Dalam penelitian ini, EO dibagi menjadi tiga dimensi utama:
- Innovativeness – dorongan untuk menciptakan ide dan solusi baru.
- Proactiveness – kemampuan bertindak cepat sebelum pesaing atau pasar berubah.
- Risk-Taking – keberanian mengambil keputusan di tengah ketidakpastian.
Ketiga dimensi ini diukur untuk melihat sejauh mana pengaruhnya terhadap efektivitas organisasi, baik secara langsung maupun melalui organizational engagement sebagai faktor perantara.
Dari grafik, kita bisa melihat angka-angka berikut:
- Proactiveness memberikan dampak langsung tertinggi terhadap efektivitas organisasi sebesar 0.447, dan masih tetap tinggi (0.342) ketika dimediasi oleh engagement.
- Innovativeness juga memberikan kontribusi signifikan (0.263 langsung, turun sedikit menjadi 0.194 dengan mediasi).
- Sementara Risk-Taking menunjukkan dampak yang jauh lebih kecil (0.154 langsung, dan hanya 0.068 jika dimediasi).
Dari hasil visualisasi, Anda bisa melihat bagaimana risk-taking tidak berdampak signifikan tanpa engagement.

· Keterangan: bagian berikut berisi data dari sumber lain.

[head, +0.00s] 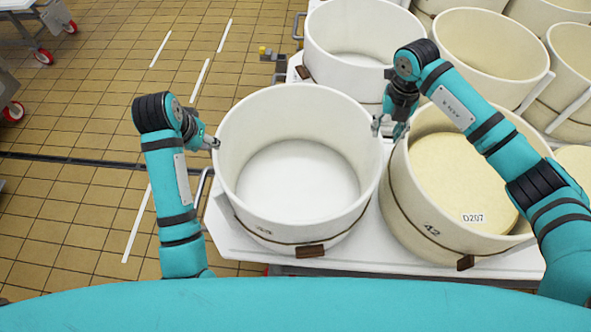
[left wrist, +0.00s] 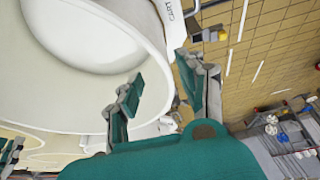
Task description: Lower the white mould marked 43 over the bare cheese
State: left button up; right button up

Itu artinya, keberanian harus didukung oleh rasa memiliki tim.
What’s Next?
Lalu, apa artinya ketika risk-taking tidak berkorelasi langsung dengan efektivitas?
Artinya, menjadi berani saja tidak cukup. Jika seorang leader hanya mendorong timnya untuk “berani,” tanpa membangun kepercayaan, keterlibatan, dan koneksi emosional terhadap organisasi, maka risk-taking berubah menjadi nekat — bukan keberanian strategis.
Sebaliknya, ketika tim merasa engaged, mereka tidak hanya berani mengambil risiko — mereka mengambil risiko yang bertanggung jawab, terarah, dan selaras dengan tujuan organisasi.
💡 Maka, sebagai Sales Leader, sudah saatnya kita menggeser pertanyaan dari: “Siapa yang paling berani di tim saya?” menjadi: “Siapa di tim saya yang benar-benar paham dan peduli ke mana arah perusahaan ini berjalan?”